In the introduction Feldman declares that “Chaya took control of me… she decided that I would live with my grandparents.” Yet, in the first chapter, merely fifteen pages later, Deborah writes, “I was very unhappy living at my Aunt Chaya’s… I begged to come live with Bubby.” Within the introduction and first chapter there are three more times when she contradicts herself, saying at first things like, “I am convinced that my ability to feel deeply is what makes me extraordinary” while immediately opposite this, on the next page, writing “to think what I can do with [this skill]… to convince others of emotions I don’t really feel!” She admits to not being truthful, to her greatest strength being her ability to deceive and this, in my eyes, removes some of her credibility and forces me to read the harrowing accounts of her life with a disbelieving eye.
As a modern Orthodox reader, I despised that Feldman desecrates many of the most holy of Jewish customs and laws. When she learns the laws of family purity she feels “betrayed by all the women in… [her] life… [for by performing the laws they are] agreeing that… [they] are dirty because …[they] are a woman.” She describes going to synagogue on Simchat Torah to see the Satmar Rebbe dance, “how senseless it seems…my friends contort their limbs…how utterly ridiculous to expend so much effort for a…view of an old man swaying back and forth with a scroll.”
As well it was horrifying to read her account of a story that she heard from her husband who heard from someone else about a man who murdered his son for sinning. Writing such terrible things, which have been proven as false, as chronologed in the Jewish Week, only gives ammunition to those who already hate us.
Even worse, the people that knew nothing of Judaism until they opened
this book, for them none of its beauty is depicted.

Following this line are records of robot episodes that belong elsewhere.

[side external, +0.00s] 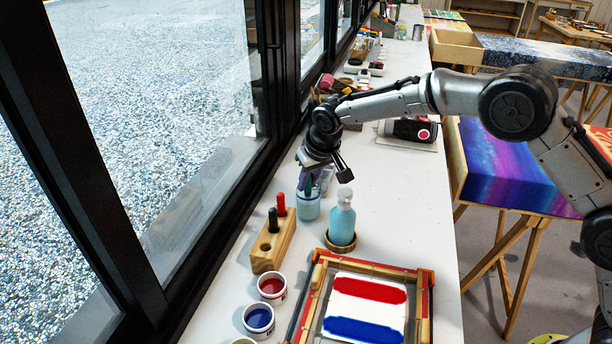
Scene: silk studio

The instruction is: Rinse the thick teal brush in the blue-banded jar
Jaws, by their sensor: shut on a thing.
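A clear jar (308,209) with pale blue-green liquid stands on the white bench near the window. My gripper (310,172) is just above the jar, pointing down. It is shut on the thick teal brush (308,186), whose visible part runs down from the fingers toward the jar's mouth. The brush's lower end is hard to make out, so I cannot tell how deep it is in the jar. A blue band on the jar is too small to make out clearly. The fingertips are partly hidden by the wrist.
A wooden block (272,244) with a red and a black handle is in front. Paint pots (271,287) and a printing frame (427,300) lie nearer. The window runs along the left.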

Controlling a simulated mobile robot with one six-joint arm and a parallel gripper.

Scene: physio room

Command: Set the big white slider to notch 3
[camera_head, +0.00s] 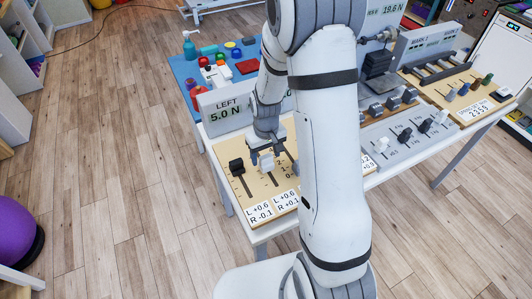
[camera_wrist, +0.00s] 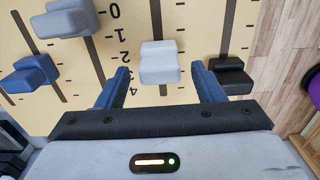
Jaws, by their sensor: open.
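In the wrist view, a white slider knob (camera_wrist: 160,62) sits on its slot between the two blue fingers of my gripper (camera_wrist: 161,68). The fingers are open, with a gap on each side of the knob. Printed numbers (camera_wrist: 123,57) 0 to 4 run beside its slot. The knob looks level with about 2, but the exact notch is unclear. A larger pale grey-white knob (camera_wrist: 72,18) is at the upper left. In the head view, my gripper (camera_head: 270,152) is over the board, and the white knob (camera_head: 267,161) shows just below it.
A black knob (camera_wrist: 231,76) stands close to the right finger, and a blue knob (camera_wrist: 33,73) is farther left. In the head view, a display reading LEFT 5.0 N (camera_head: 228,112) stands behind the board (camera_head: 240,195). My arm hides much of the board's right side.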

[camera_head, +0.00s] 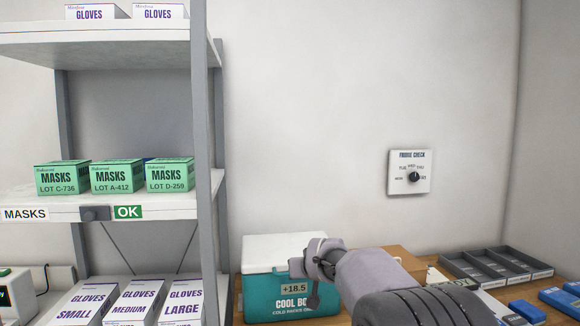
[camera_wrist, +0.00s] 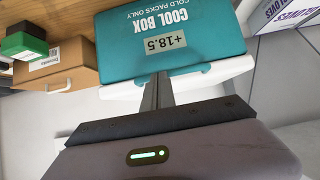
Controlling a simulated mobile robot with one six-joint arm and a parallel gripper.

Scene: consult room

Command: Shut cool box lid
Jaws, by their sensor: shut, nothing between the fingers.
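The cool box (camera_head: 262,298) is a teal box with a white lid (camera_head: 272,251), standing on the wooden counter against the wall. Its front carries a "+18.5" display and "COOL BOX" lettering. The lid looks to lie flat on the box; its right part is hidden behind my arm, and I cannot tell whether a small gap is left. My gripper (camera_head: 313,300) is shut and empty, pointing down at the front of the box. In the wrist view, the shut fingers (camera_wrist: 158,88) overlap the white lid edge (camera_wrist: 215,73) beside the teal front (camera_wrist: 150,40); contact is unclear.
A cardboard box (camera_head: 400,256) stands right of the cool box. Grey trays (camera_head: 485,268) and blue packs (camera_head: 527,311) lie further right on the counter. A shelf unit (camera_head: 210,180) with glove and mask boxes stands at left. A dial plate (camera_head: 409,171) is on the wall.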

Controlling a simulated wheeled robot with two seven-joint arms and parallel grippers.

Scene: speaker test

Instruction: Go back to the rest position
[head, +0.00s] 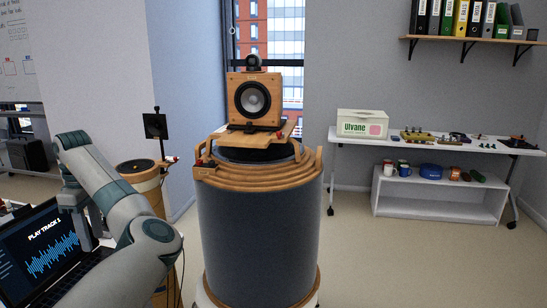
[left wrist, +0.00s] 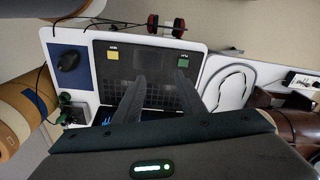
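My left gripper (head: 88,244) points down over the keyboard side of an open laptop (head: 40,250), whose screen reads "PLAY TRACK 1" above a blue waveform. In the left wrist view the two fingers of this gripper (left wrist: 160,76) stand apart with nothing between them. The laptop (left wrist: 120,65) lies behind them there, with a yellow sticker and a green sticker on its dark deck. Whether a fingertip touches the laptop I cannot tell. My right gripper is in neither view.
A wooden speaker (head: 254,100) stands on a large round pedestal (head: 258,235) in the middle. A smaller wooden drum stand (head: 140,172) is beside my left arm. A mouse (left wrist: 68,61) and cables lie near the laptop. A white table (head: 435,144) stands at the right wall; floor between is clear.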

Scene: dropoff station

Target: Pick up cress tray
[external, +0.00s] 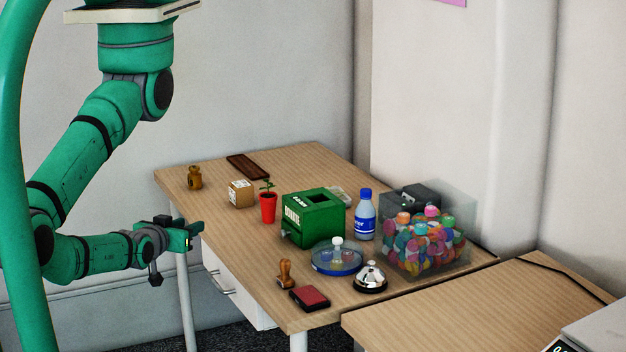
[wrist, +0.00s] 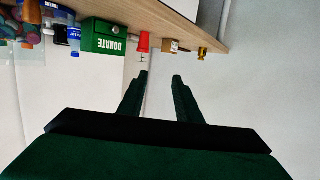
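A small pale, low thing with a hint of green (external: 341,194) lies behind the green donation box; it may be the cress tray, but it is mostly hidden and too small to be sure. I cannot make out a cress tray in the wrist view. My gripper (external: 196,234) is off the left edge of the table, clear of everything on it. In the wrist view my gripper (wrist: 160,76) has its two fingers apart with nothing between them.
The table (external: 222,234) holds a green donation box (external: 313,219), a red plant pot (external: 268,208), a cardboard cube (external: 241,194), a blue bottle (external: 365,216), a domed blue dish (external: 337,261), a bell (external: 370,278) and a clear bin of colourful capsules (external: 430,240). The table's left front is bare.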

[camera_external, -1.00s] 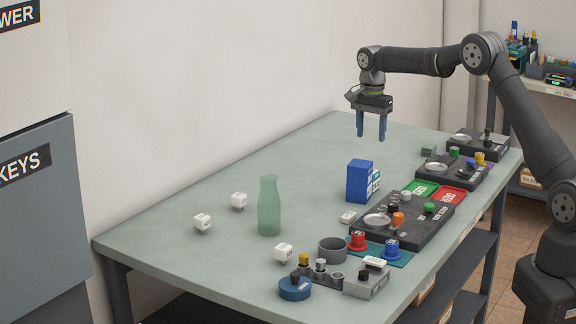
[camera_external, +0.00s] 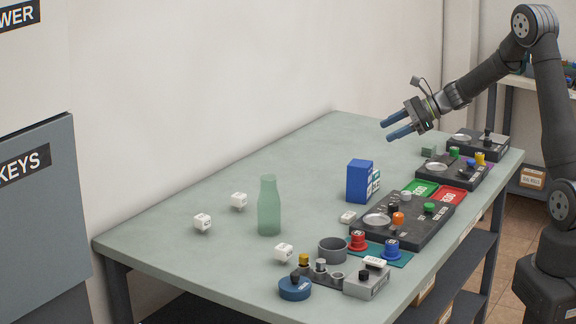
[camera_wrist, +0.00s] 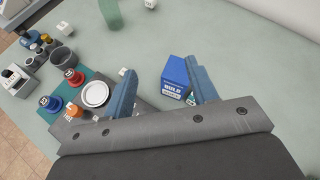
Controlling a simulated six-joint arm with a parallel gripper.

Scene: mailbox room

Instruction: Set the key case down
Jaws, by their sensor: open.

The last chapter of her book, after she has left Williamsburg with her son, is where I find positivity as a modern Orthodox reader. She describes a relationship with God that is what we all aim for, where “God is no longer a prescription for paradise but an ally in…[her] heart.” She declares, “I am proud of being Jewish, because I think that’s where my indomitable spirit comes from.”
It is admirable that Deborah was able to break free of a society as tight as hers to follow her American Dream, and to provide for her son the life she wishes she could have had. However the constant attacks against all of Judaism and her constant contradictions ruin the book for a modern Orthodox reader.